Tuesday, October 26, 2010
Set Me Free
Here’s my weakness. It’s a weakness to me because I know logically it’s very different. The last little while my friends have sent a lot of love and admiration my way; I know I love them and I appreciate it in ways I can’t put it into words, but I don’t think I feel like other people. As strong and independent as I am I still long for that special relationship with a man.

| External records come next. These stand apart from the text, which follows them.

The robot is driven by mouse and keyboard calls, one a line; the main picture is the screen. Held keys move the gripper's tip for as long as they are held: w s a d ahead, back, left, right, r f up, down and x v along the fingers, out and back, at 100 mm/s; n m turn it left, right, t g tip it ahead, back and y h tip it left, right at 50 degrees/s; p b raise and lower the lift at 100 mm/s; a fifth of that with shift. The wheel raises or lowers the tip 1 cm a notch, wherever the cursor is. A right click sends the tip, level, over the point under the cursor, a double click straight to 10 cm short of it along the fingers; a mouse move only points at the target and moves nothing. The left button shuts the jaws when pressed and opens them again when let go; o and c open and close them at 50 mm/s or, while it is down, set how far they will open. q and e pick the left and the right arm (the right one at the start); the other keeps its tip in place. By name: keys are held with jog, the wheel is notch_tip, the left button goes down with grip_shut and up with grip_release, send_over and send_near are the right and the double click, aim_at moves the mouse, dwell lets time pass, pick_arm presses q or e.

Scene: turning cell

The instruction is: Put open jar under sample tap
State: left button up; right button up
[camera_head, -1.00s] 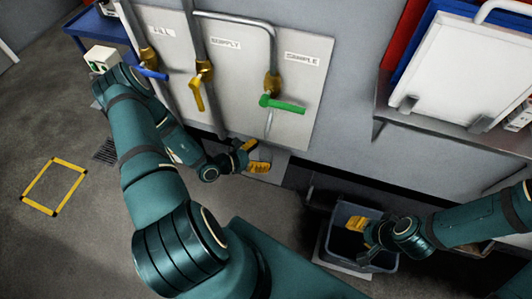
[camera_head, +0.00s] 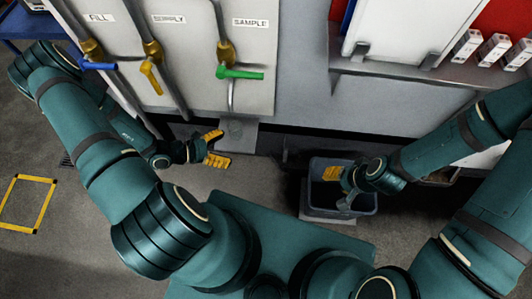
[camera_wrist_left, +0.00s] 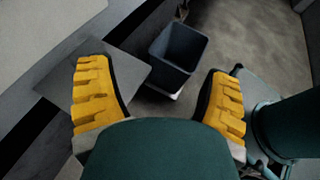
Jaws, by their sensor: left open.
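The sample tap (camera_head: 226,71) has a green handle and a thin spout pointing down, under the SAMPLE label. Below it a grey plate (camera_head: 245,140) juts from the wall; a faint round shape shows on it in the head view, but I cannot tell what it is. My left gripper (camera_head: 214,147) is open beside the plate's left edge, with nothing seen between its yellow fingers. The wrist view shows the plate bare (camera_wrist_left: 125,75) beyond the open fingers (camera_wrist_left: 160,100). No jar can be made out. My right gripper (camera_head: 337,187) is over the grey bin; its opening is unclear.
The grey bin (camera_head: 368,202) stands on the floor right of the plate. Blue-handled (camera_head: 98,66) and yellow-handled (camera_head: 151,76) valves are left of the sample tap. A shelf (camera_head: 410,70) with a white board and small boxes is at upper right. A yellow square marks floor at left.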

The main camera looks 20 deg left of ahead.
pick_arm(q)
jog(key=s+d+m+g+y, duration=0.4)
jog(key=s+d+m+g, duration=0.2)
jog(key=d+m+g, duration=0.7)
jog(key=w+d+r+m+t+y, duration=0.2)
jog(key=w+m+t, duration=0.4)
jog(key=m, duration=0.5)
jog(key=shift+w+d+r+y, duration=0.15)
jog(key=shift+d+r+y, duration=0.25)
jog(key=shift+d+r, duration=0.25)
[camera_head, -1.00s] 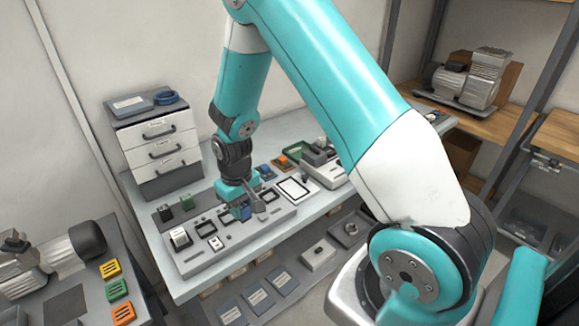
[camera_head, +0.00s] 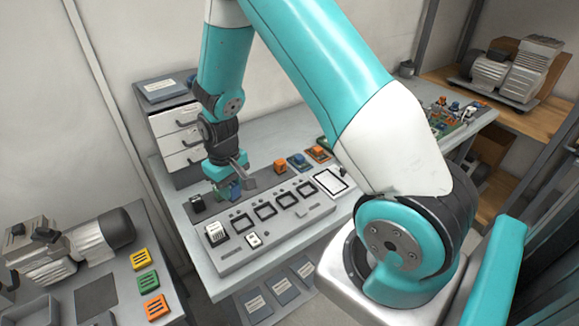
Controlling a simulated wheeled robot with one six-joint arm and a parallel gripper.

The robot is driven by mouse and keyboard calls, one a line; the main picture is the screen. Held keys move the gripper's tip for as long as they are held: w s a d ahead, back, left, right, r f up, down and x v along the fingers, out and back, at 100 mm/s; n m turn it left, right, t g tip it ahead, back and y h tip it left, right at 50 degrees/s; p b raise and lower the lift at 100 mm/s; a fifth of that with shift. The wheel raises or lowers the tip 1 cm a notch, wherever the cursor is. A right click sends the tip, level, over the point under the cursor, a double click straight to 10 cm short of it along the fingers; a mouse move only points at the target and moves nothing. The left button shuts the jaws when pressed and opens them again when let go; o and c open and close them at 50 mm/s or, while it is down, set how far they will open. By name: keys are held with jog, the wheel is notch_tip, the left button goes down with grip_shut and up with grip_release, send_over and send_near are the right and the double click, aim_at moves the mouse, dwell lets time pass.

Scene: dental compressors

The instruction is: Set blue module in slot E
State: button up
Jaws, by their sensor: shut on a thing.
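My gripper (camera_head: 229,187) points down behind the back edge of the slotted grey board (camera_head: 262,240), toward its left end. It is shut on a small blue module (camera_head: 235,190), which is partly hidden by the jaws. The module appears to be above the table, clear of the board's slots, though its exact height is hard to tell. The board has a row of dark-framed square slots, and several look empty. A white module (camera_head: 215,232) sits at the board's left end. Slot letters are too small to read, so I cannot tell which is E.
Behind the board stand a dark module (camera_head: 197,203), an orange one (camera_head: 280,166), another blue one (camera_head: 298,161) and another orange one (camera_head: 318,154). A drawer unit (camera_head: 180,140) stands behind the gripper.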

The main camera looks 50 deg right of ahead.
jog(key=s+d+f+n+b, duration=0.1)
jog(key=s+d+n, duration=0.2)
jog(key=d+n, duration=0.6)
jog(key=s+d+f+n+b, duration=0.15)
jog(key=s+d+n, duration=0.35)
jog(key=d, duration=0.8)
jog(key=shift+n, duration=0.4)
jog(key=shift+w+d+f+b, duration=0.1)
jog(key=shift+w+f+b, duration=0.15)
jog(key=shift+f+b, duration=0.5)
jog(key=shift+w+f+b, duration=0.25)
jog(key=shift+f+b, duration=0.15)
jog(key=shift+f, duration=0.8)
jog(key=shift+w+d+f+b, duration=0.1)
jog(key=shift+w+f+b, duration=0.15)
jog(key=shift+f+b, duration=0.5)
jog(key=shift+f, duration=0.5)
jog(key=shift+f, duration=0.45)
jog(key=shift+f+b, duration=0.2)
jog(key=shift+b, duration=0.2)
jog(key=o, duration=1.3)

Today, for a moment, #1 set me free. CERRIDWEN and I went to see Life as We Know It last night; that, as well as a friends baby announcement made me cry about pieces of me I still need to understand and maybe it’s ongoing. I’ve always told people I didn’t want a baby that was the truth as I knew it; logically I don’t want a baby, but inside I think about it all the time. #1 said, “But Frosty, I don’t think about it. It’s not finished for you.” She says, “There’s always adoption, you can always have a baby if you want one.”
I was running after work and I pictured it, me with better pay, a house (or condo as I stated before) and a baby; there didn’t need to be a guy and the copious amounts of antidepressants didn’t matter. It doesn’t matter if it’s going to be something I work towards, there’s still logic and I know nothing about babies. But it’s a jump off point, everything was clear for a moment, I could be loved by myself and my friends and that was enough.
Maybe that’s what love is, not that when I see them I well up inside, but that in a run of a day they set me free, make me laugh, listen to me, hear me and help me get a little stronger and a little braver, because of them I see things a little clearer. I guess that’s what love is for me.